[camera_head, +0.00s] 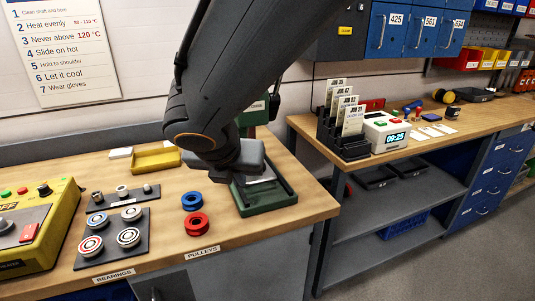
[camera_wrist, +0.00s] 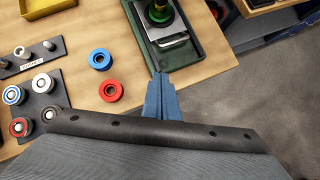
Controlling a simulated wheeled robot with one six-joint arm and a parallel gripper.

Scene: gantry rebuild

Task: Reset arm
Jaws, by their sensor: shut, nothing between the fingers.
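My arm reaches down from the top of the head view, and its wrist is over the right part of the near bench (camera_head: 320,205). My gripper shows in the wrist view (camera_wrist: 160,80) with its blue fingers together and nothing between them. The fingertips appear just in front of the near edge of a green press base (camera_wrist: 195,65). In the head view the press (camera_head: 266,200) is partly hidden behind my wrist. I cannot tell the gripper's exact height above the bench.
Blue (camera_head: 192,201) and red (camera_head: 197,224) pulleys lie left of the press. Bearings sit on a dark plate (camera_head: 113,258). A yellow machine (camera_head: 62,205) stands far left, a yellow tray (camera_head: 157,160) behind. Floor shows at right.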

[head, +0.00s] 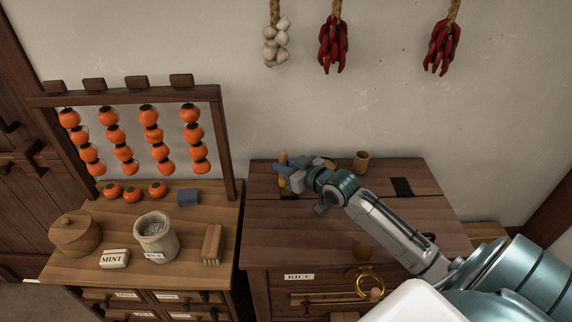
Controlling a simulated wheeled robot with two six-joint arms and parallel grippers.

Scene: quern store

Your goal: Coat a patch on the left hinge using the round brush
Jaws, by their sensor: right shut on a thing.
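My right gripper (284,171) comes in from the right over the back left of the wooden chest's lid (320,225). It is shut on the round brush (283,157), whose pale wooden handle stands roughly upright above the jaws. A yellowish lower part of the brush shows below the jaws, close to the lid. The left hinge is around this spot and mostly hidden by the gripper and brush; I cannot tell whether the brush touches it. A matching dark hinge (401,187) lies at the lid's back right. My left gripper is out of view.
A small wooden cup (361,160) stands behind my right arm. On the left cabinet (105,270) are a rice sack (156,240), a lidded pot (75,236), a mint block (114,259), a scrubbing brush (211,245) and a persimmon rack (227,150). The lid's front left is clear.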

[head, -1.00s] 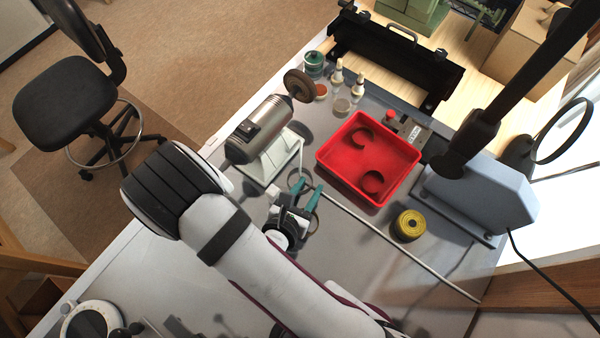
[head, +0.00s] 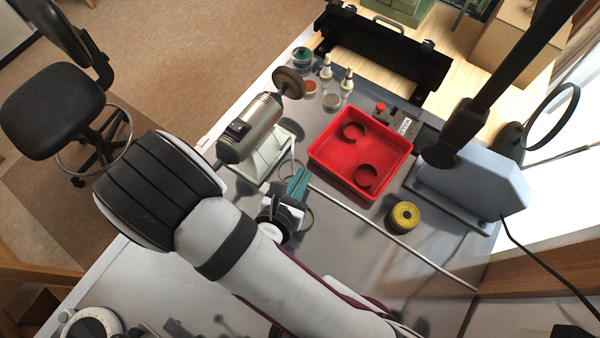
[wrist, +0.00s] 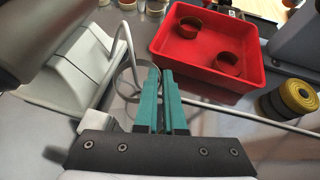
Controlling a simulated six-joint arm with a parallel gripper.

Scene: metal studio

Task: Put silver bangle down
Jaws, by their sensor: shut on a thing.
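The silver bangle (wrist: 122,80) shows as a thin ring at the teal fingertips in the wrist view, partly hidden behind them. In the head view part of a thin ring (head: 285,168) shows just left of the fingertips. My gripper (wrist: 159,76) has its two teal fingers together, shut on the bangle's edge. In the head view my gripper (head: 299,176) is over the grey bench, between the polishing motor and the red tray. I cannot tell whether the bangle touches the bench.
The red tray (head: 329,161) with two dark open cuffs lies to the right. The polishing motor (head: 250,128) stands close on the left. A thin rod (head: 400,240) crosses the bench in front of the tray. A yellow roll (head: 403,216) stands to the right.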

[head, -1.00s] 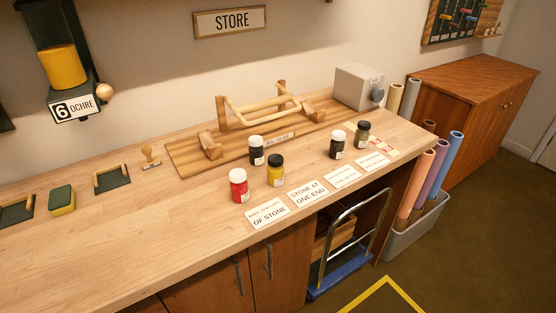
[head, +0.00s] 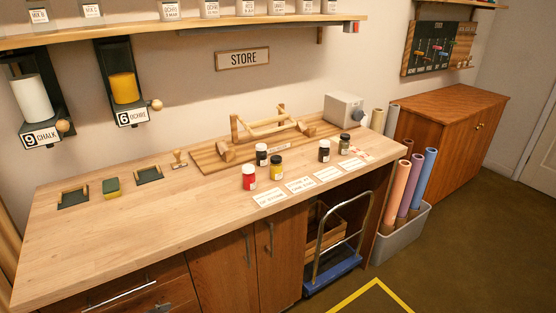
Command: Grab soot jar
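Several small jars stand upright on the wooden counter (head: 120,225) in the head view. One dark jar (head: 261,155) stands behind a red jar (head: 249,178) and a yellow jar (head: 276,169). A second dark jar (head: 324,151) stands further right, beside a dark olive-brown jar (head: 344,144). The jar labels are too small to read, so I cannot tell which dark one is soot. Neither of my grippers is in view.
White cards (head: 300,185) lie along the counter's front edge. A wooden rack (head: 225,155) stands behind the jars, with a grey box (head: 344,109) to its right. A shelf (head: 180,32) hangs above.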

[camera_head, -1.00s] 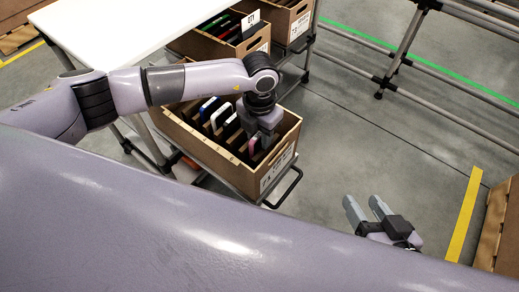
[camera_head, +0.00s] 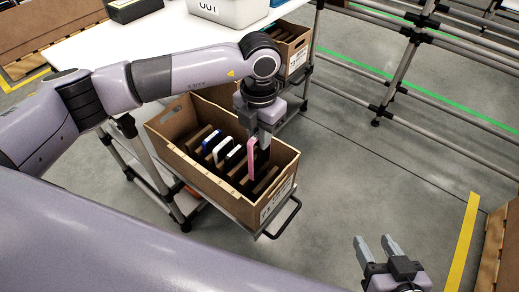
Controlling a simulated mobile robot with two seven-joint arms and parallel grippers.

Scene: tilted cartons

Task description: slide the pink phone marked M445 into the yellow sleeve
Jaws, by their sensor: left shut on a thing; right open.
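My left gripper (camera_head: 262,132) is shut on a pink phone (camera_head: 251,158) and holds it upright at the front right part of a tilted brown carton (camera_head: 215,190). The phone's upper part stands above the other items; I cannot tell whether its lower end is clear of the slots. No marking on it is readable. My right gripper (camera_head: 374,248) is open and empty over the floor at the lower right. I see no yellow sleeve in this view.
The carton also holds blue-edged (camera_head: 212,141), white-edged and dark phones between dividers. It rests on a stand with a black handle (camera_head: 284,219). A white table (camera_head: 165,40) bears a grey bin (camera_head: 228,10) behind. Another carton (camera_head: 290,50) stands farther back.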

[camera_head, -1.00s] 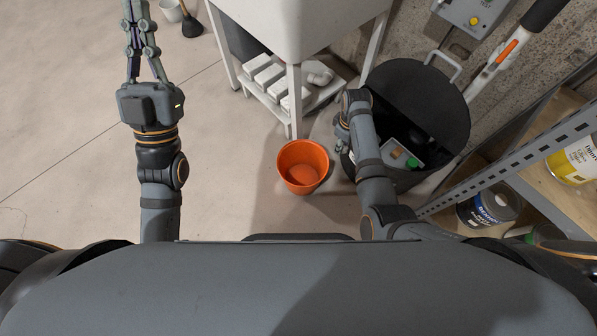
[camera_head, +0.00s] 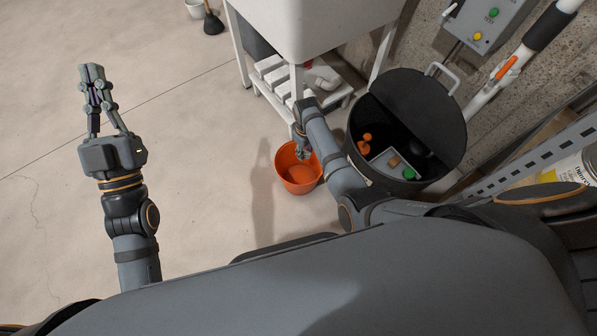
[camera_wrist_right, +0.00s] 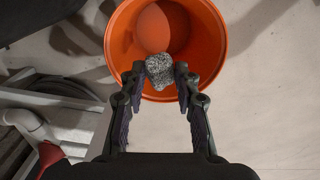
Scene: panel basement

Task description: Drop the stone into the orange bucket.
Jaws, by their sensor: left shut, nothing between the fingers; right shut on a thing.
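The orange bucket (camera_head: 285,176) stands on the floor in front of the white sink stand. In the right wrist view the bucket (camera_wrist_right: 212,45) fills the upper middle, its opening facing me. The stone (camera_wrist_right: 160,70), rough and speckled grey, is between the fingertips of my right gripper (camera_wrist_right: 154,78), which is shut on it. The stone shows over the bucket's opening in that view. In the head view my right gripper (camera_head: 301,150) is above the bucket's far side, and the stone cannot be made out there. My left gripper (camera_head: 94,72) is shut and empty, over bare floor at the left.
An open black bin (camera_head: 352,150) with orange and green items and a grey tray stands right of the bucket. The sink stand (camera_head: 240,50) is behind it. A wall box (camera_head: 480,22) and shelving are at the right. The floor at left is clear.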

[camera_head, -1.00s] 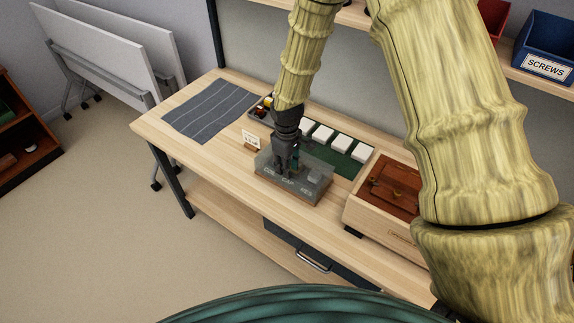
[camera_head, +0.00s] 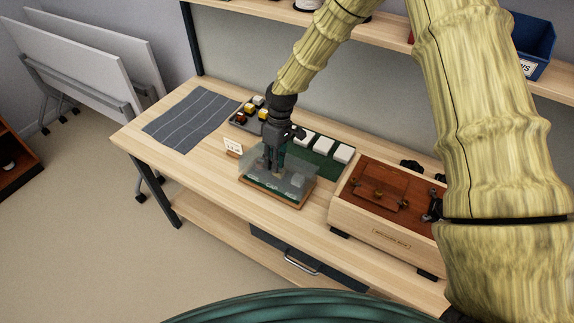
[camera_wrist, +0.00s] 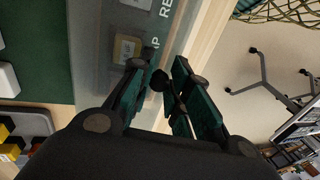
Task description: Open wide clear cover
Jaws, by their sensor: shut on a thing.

· · · · · · ·

■ Aim ■
Write the lines out exactly, from the one with "Task description: Open wide clear cover" down to the last line of the listing, and leave out all others.

■ Right answer ■
Task description: Open wide clear cover
Jaws, by their sensor: shut on a thing.

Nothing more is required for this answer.